7. The only reliable way that the bus driver could have been proved to have been negligent was if the plaintiff had an expert to testify that, under the conditions immediately preceding the collision, the bus driver should have seen the plaintiff’s car and been able to avoid it. Mr. [underlying attorney] spoke with two such experts and neither one could support that theory. When one then adds the testimony of the independent witness that there was virtually no time between the two collisions, it was foreseeable that the referee would similarly not be convinced.

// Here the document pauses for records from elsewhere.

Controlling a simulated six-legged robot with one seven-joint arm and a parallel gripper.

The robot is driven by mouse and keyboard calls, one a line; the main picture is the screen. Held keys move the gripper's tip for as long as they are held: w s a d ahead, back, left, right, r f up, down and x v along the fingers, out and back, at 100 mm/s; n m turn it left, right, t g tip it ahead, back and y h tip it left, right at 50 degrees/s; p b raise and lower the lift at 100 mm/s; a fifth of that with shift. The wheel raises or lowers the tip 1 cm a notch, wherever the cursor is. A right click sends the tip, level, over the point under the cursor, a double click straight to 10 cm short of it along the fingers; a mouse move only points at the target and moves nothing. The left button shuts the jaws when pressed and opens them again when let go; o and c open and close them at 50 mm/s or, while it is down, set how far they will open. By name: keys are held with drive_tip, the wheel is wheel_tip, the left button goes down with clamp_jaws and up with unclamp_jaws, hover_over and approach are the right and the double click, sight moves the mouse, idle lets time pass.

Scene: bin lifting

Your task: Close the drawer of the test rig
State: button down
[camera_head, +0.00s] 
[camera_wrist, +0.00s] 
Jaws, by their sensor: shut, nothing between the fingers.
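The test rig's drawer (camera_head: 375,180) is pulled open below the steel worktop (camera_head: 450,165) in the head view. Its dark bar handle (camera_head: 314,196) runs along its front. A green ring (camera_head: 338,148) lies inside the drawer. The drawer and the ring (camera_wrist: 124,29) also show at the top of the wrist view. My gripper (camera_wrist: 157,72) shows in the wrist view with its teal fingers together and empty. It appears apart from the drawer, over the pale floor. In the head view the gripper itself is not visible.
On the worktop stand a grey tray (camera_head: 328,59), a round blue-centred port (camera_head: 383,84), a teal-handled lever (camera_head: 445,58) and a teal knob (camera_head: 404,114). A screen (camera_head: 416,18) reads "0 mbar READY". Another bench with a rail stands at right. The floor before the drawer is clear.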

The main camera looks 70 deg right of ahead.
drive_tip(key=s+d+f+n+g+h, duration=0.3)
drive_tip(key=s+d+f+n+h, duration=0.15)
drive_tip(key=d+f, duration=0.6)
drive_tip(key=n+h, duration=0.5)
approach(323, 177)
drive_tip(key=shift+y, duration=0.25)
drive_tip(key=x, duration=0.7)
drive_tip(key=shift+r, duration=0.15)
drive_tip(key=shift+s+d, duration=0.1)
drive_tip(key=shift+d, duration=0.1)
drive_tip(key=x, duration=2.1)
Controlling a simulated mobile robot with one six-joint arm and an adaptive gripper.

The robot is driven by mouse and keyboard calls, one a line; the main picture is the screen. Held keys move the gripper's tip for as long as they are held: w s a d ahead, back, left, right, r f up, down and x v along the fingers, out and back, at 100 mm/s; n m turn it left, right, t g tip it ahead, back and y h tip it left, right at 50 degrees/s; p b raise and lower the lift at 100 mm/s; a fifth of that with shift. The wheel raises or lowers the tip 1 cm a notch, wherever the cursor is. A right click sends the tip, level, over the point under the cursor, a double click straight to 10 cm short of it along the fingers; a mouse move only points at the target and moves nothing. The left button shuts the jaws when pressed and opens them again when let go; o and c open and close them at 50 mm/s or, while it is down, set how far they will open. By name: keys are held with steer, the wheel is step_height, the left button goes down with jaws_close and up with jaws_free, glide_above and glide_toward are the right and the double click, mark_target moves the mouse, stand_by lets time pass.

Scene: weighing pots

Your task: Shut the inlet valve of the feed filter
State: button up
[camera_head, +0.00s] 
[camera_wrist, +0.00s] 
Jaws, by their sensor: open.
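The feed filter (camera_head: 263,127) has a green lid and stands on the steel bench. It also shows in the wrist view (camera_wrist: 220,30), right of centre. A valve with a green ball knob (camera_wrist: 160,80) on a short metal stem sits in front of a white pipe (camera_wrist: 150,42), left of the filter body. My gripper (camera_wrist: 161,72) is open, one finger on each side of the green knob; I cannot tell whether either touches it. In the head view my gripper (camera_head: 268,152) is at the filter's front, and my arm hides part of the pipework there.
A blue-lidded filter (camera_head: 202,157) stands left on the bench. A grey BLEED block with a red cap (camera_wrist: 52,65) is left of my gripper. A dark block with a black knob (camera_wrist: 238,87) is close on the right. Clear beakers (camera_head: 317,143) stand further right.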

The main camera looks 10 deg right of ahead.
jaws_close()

8. A so-called “judgment call” presupposes that an attorney makes a choice of a reasonable option. In this case, however, because of (a) the anticipated testimony of the independent witness regarding the timing of the crashes, (b) the unwillingness of two expert accident reconstructionists to testify that the bus driver was negligent, (c) the fact that the defense had an accident reconstructionist to support its position, (d) the relative strength of the liability case against the truck company, and (e) the fact that plaintiff would net virtually nothing from a $15,000 settlement, there was only one reasonable option, and that was to keep the truck company in the case.

I declare under penalty of perjury that the foregoing is true and correct. Signed on January 21, 2008 at Long Beach, California.